Data provided ::
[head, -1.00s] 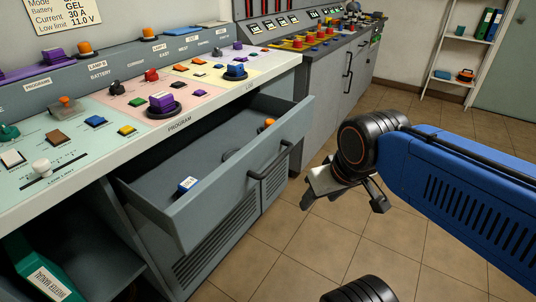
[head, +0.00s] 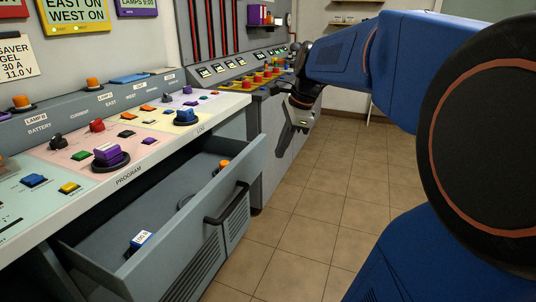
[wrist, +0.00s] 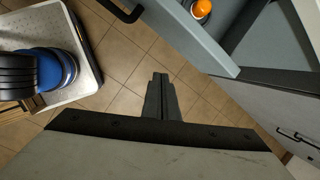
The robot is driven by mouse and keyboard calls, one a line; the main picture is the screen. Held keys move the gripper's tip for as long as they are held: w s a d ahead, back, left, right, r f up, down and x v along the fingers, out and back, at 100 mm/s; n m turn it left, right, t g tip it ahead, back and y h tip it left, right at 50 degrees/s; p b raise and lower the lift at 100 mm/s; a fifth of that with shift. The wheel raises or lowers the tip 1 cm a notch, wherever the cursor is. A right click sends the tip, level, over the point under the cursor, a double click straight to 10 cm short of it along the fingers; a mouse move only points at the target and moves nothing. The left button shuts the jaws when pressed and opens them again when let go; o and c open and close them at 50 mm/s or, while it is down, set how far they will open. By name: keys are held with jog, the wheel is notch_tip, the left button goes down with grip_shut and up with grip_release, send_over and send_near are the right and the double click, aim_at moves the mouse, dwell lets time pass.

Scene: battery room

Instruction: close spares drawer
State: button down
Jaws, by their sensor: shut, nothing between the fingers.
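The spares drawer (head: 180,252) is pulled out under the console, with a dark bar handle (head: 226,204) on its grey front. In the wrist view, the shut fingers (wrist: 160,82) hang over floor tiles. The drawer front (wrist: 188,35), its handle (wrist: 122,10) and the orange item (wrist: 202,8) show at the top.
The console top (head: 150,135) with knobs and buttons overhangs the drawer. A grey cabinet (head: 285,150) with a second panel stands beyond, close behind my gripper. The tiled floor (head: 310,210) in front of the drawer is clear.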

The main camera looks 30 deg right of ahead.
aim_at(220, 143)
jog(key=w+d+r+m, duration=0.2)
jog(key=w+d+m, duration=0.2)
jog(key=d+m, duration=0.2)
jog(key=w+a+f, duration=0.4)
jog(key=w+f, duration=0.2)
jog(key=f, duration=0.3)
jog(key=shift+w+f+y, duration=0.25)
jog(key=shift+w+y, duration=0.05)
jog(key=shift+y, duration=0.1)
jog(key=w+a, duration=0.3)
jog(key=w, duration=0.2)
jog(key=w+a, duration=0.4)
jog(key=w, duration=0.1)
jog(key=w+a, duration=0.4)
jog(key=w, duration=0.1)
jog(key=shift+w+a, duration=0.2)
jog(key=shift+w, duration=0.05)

What the task requires :: Isolate the lines that hold the word "down" and copy all of them.

Reply ::
The robot is driven by mouse and keyboard calls, one a line; the main picture is the screen. Held keys move the gripper's tip for as long as they are held: w s a d ahead, back, left, right, r f up, down and x v along the fingers, out and back, at 100 mm/s; n m turn it left, right, t g tip it ahead, back and y h tip it left, right at 50 degrees/s; p b raise and lower the lift at 100 mm/s; a fifth of that with shift. The wheel raises or lowers the tip 1 cm a notch, wherever the cursor is. A right click sends the tip, level, over the point under the cursor, a double click straight to 10 cm short of it along the fingers; a mouse move only points at the target and moves nothing. The left button shuts the jaws when pressed and opens them again when let go; o and c open and close them at 50 mm/s or, while it is down, set how far they will open. By name: keys are held with jog, the wheel is notch_tip, the left button goes down with grip_shut and up with grip_release, send_over and send_near are the right and the double click, aim_at moves the mouse, dwell lets time pass.
State: button down

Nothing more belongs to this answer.